We are trying to make the consequences significant for him to try to extinguish the behaviour. He is constantly trying to earn money so we figured that might make some impact. There are not many things that really seem to have an impact for him.
These things are frustrating and significant because to function in the world we must all use our communication skills. If I am mad at my boss and I feed his jacket through the shredder, that is considered vandalism and I will not only be charged I will be fired!!! I am trying to impress that words must be used to help others understand why and what you are frustrated about. That destruction of property is not an option. The price of doing this will be set high and hard. There is no other way to slam home this lesson.
I feel like I walk a minefield sometimes trying to figure out which are real and which are dummies, and even when I think I have it figured out, there is really no way to be sure. How do we accomodate the things they cannot change, without empowering them to use being on the spectrum as a crutch? How do I encourage them to be motivated and self reliant without losing my temper over having to repeat every instruction a thousand times before I lose it and decide to use a visual aid? I wish sometimes they came with a wiring map. A bit of an electrical blue print so that I wouldn't feel like I was on a brand new job site every day.
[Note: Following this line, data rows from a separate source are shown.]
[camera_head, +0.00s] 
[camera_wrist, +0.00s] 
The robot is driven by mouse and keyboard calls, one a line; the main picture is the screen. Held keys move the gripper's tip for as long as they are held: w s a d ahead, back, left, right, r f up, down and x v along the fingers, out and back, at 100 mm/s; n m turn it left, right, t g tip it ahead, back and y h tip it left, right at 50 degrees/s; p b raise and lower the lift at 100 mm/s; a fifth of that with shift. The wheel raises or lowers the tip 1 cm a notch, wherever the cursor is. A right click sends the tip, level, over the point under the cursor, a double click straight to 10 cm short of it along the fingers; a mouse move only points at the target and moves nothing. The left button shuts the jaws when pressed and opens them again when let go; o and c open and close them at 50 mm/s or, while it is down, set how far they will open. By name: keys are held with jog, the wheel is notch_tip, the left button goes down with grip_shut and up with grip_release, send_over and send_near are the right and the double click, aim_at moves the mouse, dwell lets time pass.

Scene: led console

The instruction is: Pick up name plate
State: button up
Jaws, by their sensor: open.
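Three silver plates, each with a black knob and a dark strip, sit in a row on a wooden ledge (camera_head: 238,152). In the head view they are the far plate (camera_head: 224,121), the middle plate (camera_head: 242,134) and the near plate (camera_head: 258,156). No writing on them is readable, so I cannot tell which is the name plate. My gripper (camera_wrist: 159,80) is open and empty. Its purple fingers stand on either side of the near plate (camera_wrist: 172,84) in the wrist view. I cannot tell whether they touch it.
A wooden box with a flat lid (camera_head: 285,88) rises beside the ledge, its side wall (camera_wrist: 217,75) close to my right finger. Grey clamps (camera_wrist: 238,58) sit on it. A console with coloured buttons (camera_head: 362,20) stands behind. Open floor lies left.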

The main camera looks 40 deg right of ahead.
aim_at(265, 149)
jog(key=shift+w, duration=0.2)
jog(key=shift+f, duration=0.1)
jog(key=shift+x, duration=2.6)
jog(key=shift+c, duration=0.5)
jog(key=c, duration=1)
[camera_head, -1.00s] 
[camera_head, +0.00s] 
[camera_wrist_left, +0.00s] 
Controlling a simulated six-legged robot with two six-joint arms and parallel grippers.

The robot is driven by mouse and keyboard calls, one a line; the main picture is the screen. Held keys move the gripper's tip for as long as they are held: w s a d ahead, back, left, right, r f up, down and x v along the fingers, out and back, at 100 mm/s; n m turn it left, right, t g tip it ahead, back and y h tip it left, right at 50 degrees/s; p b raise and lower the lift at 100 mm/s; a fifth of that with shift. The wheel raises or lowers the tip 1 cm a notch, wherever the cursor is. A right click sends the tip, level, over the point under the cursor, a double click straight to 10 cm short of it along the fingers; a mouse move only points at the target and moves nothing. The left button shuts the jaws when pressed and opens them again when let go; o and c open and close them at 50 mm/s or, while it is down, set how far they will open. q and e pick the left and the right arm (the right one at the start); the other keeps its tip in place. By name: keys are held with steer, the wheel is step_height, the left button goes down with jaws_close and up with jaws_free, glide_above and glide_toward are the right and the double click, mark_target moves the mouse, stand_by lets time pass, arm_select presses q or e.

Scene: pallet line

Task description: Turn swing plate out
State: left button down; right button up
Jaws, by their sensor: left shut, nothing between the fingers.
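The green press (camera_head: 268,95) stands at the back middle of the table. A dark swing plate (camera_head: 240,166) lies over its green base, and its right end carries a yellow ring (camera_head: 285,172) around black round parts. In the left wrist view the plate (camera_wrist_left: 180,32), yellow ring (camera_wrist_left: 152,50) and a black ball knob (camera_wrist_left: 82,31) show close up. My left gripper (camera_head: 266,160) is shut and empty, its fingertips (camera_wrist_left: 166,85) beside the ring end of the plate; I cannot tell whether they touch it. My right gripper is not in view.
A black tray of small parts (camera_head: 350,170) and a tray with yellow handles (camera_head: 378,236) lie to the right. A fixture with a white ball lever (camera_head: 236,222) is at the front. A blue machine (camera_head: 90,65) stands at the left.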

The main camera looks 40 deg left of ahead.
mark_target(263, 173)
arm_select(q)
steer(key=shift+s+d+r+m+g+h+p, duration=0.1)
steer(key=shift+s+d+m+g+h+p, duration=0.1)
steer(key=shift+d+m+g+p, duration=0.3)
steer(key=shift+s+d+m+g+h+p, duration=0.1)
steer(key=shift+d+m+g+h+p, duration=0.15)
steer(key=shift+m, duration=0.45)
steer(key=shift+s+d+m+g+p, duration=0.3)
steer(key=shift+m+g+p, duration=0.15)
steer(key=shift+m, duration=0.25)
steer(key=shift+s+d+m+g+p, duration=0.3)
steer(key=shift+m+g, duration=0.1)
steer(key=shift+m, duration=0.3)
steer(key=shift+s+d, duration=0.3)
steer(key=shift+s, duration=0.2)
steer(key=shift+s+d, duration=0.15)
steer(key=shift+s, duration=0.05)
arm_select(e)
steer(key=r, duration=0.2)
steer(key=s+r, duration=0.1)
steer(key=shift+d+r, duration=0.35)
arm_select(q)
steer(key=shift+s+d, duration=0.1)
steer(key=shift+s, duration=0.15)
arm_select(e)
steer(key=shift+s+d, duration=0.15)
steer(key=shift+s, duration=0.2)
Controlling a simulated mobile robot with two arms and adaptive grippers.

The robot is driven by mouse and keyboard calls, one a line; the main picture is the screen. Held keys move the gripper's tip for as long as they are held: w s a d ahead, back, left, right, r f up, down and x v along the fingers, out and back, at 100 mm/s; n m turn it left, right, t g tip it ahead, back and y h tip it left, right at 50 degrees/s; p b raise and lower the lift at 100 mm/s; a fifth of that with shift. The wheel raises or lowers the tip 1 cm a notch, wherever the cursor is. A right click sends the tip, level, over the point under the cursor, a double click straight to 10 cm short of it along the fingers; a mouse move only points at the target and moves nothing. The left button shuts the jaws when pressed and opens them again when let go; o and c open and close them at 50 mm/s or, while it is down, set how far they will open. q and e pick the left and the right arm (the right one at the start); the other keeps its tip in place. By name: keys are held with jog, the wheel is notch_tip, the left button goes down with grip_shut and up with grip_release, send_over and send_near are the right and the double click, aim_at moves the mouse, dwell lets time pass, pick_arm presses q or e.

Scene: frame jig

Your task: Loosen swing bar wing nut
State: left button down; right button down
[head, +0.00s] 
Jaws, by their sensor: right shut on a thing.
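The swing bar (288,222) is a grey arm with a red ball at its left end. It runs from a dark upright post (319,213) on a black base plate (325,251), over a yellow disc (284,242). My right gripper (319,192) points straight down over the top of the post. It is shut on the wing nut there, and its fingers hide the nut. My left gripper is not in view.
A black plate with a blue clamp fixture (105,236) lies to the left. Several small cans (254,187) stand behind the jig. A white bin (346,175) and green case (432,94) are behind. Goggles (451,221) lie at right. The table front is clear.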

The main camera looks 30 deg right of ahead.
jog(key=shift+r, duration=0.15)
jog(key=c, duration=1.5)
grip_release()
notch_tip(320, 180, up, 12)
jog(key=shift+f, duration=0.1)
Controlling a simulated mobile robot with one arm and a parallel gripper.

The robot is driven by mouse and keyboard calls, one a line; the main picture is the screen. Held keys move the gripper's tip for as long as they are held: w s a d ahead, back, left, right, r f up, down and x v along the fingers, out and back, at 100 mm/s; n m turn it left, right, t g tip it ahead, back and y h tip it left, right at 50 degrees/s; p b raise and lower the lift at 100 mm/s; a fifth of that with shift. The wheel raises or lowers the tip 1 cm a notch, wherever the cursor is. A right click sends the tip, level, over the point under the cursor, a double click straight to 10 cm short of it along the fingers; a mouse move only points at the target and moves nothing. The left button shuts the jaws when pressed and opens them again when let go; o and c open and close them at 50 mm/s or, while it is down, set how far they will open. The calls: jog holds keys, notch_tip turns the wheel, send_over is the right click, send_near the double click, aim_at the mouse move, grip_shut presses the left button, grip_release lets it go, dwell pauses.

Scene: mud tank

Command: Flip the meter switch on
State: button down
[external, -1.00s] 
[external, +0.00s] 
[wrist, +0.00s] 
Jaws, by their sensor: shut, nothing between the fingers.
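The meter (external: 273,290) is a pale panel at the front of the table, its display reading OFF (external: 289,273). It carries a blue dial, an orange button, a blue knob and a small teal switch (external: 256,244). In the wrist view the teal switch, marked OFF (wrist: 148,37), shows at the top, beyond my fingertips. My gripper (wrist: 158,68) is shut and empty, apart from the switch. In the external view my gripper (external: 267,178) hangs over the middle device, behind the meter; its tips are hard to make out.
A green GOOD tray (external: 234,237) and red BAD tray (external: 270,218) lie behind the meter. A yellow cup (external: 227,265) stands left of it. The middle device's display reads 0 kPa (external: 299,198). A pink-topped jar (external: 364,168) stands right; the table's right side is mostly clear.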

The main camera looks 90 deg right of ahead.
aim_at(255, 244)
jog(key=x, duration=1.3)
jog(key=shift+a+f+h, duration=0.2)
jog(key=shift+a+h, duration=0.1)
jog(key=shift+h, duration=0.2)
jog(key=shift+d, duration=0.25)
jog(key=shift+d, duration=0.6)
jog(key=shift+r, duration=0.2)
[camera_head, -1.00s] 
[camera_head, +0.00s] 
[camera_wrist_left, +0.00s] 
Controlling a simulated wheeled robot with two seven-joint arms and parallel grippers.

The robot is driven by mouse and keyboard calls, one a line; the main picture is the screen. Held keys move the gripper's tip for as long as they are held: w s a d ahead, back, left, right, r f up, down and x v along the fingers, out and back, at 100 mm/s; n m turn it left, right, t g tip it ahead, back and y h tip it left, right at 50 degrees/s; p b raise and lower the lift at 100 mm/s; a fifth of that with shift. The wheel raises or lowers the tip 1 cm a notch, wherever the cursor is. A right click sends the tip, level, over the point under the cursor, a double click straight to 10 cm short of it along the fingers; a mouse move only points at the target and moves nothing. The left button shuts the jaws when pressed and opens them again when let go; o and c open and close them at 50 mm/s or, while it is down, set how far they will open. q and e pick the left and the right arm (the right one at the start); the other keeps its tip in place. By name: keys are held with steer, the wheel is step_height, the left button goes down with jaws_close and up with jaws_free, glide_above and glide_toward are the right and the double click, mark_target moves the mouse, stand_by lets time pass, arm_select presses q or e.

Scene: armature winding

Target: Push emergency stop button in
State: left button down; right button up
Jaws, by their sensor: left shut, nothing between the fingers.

The risk I see as a parent is giving them a "pass" for something they can actually do that they are pretending they can't. And the only way I know is history. How long I have been trying to diligently modify that particular behaviour before I give in. From the outside to family, it looks very non scientific. I agree, it's not.
I simply haven't found any other way to cope. And cope each day I must.
I am certain that in many ways it is a similar if not the same process every parent must find to survive adolescence. And so, I carry on another day and hope not to find any other broken surprises at home.
In love and light,
Kathryn
I am tremendously lucky according to friends. I have two amazing boys. Having been a teenage girl once long, long ago, I must admit, I am counting my lucky stars. But the complex period of adolescence takes on a whole nother twist when you are trying to ferrit out which behaviors are normal teenage "angst" things and which things are new hurdles to manage in terms of the spectrum.
One thing that has been a long standing issue for us is the destruction of personal property. I have done lots of online research and apparently it is pretty common in Aspergers, but that doesn't make it any less worrisome or frustrating. It started when he was little. Small things that would show up broken, ususally not things of any significance but broken none the less. At first we didn't put two and two together. It is like what the cat does when it is mad at you. You go to the door and the cat has pissed in your shoe. Not your husbands or the kids, just yours. Once we figured it out we could correlate what had been broken with frustration towards a certain person. We have addressed it out in the open, but often it is weeks or months before we find the object and by that point there is no correlation in his mind between the event and the damage.
The Apsie brain is an interesting road map, some areas have tons of wiring and others have none. I have blogged before about the seat belt issue. He can do 324 times 54 in his head, but he can't remember to put on a seat belt. There are a billion wires for math but none to connect the wires for seatbelt. There is no rhyme or reason for which are connected and which aren't. I only figure them out when they are not correctable. It is a slow imperfect, frustrating process.
Recently we had an incident where a toque was fed into a vaccum and quietly put away without discussion. We made him give up the money he earned for his report card to pay to fix the vaccuum cleaner.
We are trying to make the consequences significant for him to try to extinguish the behaviour. He is constantly trying to earn money so we figured that might make some impact. There are not many things that really seem to have an impact for him.
These things are frustrating and significant because to function in the world we must all use our communication skills. If I am mad at my boss and I feed his jacket through the shredder, that is considered vandalism and I will not only be charged I will be fired!!! I am trying to impress that words must be used to help others understand why and what you are frustrated about. That destruction of property is not an option. The price of doing this will be set high and hard. There is no other way to slam home this lesson.
I feel like I walk a minefield sometimes trying to figure out which are real and which are dummies, and even when I think I have it figured out, there is really no way to be sure. How do we accomodate the things they cannot change, without empowering them to use being on the spectrum as a crutch? How do I encourage them to be motivated and self reliant without losing my temper over having to repeat every instruction a thousand times before I lose it and decide to use a visual aid? I wish sometimes they came with a wiring map. A bit of an electrical blue print so that I wouldn't feel like I was on a brand new job site every day.
The risk I see as a parent is giving them a "pass" for something they can actually do that they are pretending they can't. And the only way I know is history. How long I have been trying to diligently modify that particular behaviour before I give in. From the outside to family, it looks very non scientific. I agree, it's not.
I simply haven't found any other way to cope. And cope each day I must.
I am certain that in many ways it is a similar if not the same process every parent must find to survive adolescence. And so, I carry on another day and hope not to find any other broken surprises at home.